C’è poi un’altra voce MUOS in bilancio, codificata come WPN/2433, nel capitolo relativo ai “programmi di acquisizione dei sistemi d’arma”, da cui si apprende che nel biennio 2001-11 è stato speso per il sistema satellitare un altro miliardo e 15.596.000 dollari, più i 484.155.000 previsti nei prossimi cinque anni. Altri sei milioni e mezzo di dollari sono invece destinati al Joint Tactical Radio System, MUOS Software e 29.074.000 per l’UHF Hosted Payload che “accrescerà la funzionalità delle componenti del sistema e accelererà l’utilizzabilità dei terminali MUOS”. Conti alla mano per il sistema che ancora non c’è, i contribuenti statunitensi spenderanno il prossimo anno 518,5 milioni di dollari.  

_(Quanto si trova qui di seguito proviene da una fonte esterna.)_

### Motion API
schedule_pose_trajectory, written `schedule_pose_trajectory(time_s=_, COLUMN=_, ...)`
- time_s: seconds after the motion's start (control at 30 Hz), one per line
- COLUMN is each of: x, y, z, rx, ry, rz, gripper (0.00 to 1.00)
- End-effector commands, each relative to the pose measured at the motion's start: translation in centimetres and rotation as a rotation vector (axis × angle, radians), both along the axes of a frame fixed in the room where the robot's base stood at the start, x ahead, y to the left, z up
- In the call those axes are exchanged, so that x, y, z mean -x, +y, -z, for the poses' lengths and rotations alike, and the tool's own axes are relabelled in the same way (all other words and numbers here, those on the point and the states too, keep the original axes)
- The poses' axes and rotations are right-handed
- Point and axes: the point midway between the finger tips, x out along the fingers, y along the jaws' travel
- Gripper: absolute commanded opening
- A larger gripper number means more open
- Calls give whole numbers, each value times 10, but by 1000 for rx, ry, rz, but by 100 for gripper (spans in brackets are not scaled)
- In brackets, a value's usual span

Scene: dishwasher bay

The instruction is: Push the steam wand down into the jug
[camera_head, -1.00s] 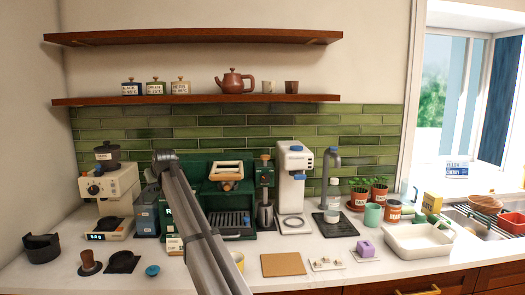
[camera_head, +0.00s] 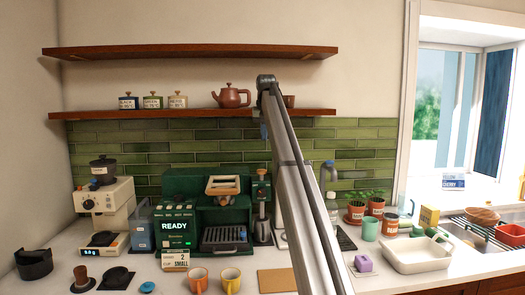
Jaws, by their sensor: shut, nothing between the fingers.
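The green coffee machine (camera_head: 180,205) stands against the tiles with its screen reading READY. The steam wand unit (camera_head: 262,190), with an orange-brown top, stands upright at the machine's right side. The metal jug (camera_head: 262,232) stands beneath it, small and dark; how deep the wand sits in it is not clear. My arm rises from the bottom right to a bend at shelf height. My gripper (camera_head: 263,131) hangs below that bend, small and bluish, shut and empty. In the picture it is above the wand's top, apart from it.
My arm hides much of the white appliance just right of the wand. A shelf (camera_head: 150,114) with a brown teapot (camera_head: 232,96) lies behind my arm. A white basin (camera_head: 418,255) stands at right.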

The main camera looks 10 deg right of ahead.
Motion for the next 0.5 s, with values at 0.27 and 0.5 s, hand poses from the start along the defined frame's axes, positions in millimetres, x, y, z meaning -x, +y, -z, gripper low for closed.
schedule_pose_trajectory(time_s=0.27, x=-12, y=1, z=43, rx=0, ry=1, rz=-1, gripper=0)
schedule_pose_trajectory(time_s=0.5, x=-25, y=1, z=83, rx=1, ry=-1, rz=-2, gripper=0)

Come se non bastasse, nel capitolo “altre forniture, attività 5-7” del bilancio di previsione 2012 per la Marina Usa c’è pure un finanziamento di 280.000 dollari destinato alla stazione di Niscemi (NCTS Sicily Microwave), per “progettare, realizzare, installare e testare le componenti elettroniche necessarie all’interconnessione con le principali installazioni di NAS Sigonella, in modo di assicurare circuiti affidabili a supporto VLF, HF, MUOS e di altre missioni tattiche strategiche operate da NCTS Sicily”. Questo programma ha il pregio di sbugiardare i politici e i militari che avevano assicurato che con l’entrata in funzione del MUOS sarebbero state disattivate le 41 antenne a microonde della stazione US Navy, con conseguente riduzione delle pericolosissime emissioni elettromagnetiche a Niscemi. Contractor è SPAWAR - Space and Naval Warfare Systems Center Pacific, il centro di ricerca spaziale della Marina con sede a San Diego, California. Sarà una coincidenza, ma proprio SPAWAR ha elargito negli ultimi due anni all’Università degli Studi di Catania 475.000 dollari per programmi top secret nel campo dell’elettronica e delle telecomunicazioni. Il MUOS è sempre più una vacca da mungere e una fabbrica del consenso.